Abstract A linear model is developed for a hanging pipe aspirating fluid with internal flow velocity U i , flowing up the pipe from its lower end, and also subjected to an external flow of velocity U o flowing down from the upper end of the annulus formed between the pipe and a relatively shorter rigid outer tube; both the tube and pipe are cantilevered from their top ends. In this model, the pipe is modelled as an Euler-Bernoulli beam, with the internal flow modelled as a plug flow and the external one by means of slender-body theory; flow over the unconfined portion of the pipe is also taken into account.
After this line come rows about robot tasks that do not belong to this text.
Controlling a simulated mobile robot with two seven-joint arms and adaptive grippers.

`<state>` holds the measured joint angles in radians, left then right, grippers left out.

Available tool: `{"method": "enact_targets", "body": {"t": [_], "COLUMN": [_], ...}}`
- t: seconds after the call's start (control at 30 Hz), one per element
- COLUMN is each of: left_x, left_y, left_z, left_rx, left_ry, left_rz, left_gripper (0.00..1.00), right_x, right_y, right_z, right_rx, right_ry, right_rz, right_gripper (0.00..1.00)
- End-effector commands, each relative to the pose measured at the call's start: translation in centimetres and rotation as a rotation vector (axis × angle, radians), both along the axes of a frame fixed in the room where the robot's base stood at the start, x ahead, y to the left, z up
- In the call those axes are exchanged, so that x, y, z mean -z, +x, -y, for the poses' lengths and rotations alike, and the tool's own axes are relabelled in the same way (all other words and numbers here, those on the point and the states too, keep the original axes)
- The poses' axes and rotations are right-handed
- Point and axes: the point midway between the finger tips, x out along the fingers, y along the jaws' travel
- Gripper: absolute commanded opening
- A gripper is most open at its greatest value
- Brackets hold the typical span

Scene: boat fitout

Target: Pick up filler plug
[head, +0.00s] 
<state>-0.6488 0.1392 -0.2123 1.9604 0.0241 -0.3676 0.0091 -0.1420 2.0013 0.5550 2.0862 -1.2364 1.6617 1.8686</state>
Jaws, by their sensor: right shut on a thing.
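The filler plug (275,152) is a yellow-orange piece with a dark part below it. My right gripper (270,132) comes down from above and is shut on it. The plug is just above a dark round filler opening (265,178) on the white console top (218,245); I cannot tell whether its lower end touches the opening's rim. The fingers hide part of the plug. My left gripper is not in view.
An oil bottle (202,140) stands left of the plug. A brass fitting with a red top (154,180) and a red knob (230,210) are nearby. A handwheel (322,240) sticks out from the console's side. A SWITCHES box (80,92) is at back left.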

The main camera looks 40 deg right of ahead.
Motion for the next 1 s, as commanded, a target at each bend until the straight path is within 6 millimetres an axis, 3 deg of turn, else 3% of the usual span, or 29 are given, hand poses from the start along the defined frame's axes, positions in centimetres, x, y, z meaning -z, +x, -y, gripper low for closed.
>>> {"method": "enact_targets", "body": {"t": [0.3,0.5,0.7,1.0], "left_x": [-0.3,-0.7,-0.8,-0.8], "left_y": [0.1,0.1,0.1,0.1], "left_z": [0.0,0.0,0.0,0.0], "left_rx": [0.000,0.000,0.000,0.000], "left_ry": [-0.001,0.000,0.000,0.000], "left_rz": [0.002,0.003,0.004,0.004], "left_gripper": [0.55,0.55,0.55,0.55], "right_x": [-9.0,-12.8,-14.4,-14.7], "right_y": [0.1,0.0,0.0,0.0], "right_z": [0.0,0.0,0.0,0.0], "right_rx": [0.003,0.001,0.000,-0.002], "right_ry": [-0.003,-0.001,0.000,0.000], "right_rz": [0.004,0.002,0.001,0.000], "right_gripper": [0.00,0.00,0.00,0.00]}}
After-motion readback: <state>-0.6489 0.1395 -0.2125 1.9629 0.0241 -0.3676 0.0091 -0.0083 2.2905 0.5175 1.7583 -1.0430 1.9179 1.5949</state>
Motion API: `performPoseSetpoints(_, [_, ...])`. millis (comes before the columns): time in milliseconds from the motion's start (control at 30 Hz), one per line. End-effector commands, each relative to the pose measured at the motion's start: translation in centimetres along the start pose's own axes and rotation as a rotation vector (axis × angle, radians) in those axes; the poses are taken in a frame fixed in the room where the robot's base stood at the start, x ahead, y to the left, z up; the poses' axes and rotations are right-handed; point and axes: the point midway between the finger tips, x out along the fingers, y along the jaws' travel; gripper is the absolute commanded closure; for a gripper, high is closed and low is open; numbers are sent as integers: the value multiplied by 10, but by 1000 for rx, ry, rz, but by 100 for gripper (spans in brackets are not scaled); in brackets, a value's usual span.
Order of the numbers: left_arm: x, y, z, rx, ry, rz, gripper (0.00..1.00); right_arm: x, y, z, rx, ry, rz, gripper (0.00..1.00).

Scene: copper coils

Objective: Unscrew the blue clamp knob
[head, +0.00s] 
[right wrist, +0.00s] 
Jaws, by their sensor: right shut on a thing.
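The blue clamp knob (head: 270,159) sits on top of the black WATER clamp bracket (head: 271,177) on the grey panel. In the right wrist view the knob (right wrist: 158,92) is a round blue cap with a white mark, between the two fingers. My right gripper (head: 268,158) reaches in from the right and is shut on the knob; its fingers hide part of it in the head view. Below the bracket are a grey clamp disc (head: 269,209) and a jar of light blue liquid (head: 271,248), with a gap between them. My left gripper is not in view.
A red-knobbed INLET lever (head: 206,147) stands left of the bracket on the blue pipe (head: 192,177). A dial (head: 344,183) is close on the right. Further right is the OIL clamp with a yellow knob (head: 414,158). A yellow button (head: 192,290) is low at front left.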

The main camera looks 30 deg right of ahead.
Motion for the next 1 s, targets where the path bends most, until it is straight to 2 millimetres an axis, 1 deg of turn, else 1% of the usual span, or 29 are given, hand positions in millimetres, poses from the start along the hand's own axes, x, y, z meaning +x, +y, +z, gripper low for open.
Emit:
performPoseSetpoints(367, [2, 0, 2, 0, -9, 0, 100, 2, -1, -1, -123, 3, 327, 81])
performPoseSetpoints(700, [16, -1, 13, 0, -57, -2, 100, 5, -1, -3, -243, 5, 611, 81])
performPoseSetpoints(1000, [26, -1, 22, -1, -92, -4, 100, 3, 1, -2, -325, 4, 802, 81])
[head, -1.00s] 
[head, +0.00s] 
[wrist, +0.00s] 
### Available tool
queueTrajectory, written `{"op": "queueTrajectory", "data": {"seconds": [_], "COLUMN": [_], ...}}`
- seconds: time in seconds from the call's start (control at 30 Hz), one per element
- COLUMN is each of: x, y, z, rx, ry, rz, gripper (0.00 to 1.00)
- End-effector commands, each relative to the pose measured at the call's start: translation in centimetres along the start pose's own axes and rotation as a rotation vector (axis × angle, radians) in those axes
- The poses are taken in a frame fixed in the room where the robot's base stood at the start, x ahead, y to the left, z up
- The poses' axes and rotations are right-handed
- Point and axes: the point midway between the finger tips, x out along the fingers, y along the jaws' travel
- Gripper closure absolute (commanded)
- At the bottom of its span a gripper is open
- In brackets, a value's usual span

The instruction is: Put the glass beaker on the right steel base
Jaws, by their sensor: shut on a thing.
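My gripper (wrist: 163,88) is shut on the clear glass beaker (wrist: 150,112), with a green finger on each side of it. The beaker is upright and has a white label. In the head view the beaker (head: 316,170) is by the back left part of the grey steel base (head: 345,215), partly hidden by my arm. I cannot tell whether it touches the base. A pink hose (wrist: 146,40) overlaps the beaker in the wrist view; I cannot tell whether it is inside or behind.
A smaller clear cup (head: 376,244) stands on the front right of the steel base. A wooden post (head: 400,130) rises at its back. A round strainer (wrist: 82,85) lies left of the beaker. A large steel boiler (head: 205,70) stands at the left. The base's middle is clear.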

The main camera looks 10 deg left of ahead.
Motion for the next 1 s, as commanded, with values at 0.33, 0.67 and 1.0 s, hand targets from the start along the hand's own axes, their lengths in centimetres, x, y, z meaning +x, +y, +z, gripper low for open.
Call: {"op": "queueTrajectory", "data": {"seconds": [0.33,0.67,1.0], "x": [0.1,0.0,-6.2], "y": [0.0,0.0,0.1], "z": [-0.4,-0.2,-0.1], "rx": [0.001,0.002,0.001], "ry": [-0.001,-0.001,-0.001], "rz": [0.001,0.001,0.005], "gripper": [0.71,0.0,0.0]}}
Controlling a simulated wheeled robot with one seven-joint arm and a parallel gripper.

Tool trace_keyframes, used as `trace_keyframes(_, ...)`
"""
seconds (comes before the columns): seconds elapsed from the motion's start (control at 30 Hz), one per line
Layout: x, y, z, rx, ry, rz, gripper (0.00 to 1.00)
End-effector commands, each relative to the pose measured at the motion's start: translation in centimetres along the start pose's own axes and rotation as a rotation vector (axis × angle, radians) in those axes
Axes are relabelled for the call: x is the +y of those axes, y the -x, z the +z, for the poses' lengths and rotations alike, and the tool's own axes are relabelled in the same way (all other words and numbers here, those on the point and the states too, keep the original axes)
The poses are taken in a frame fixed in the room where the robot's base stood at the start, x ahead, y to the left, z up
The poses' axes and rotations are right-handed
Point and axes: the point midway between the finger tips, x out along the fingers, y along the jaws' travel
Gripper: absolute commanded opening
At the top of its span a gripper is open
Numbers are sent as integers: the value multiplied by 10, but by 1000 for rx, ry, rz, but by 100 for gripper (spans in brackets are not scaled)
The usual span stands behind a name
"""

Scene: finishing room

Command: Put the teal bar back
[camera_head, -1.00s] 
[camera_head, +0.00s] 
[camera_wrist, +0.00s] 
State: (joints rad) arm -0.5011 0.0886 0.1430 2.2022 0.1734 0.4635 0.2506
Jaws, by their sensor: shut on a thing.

This model is discretized and solved using the Galerkin method to obtain the eigenfrequencies of the pipe for a number of flow velocity ratios U o / U i . In all cases, the pipe loses stability, mostly via first-mode flutter, at sufficiently high values of U i . Subsequently, the theoretical results are compared with earlier theoretical results and also with all available experimental results. The present theoretical results are in reasonably good agreement with the experimental results. The system under consideration represents an idealized mode of operation of ‘salt-mined caverns’, which are large underground storage spaces created to store hydrocarbons, such as natural gas and oil.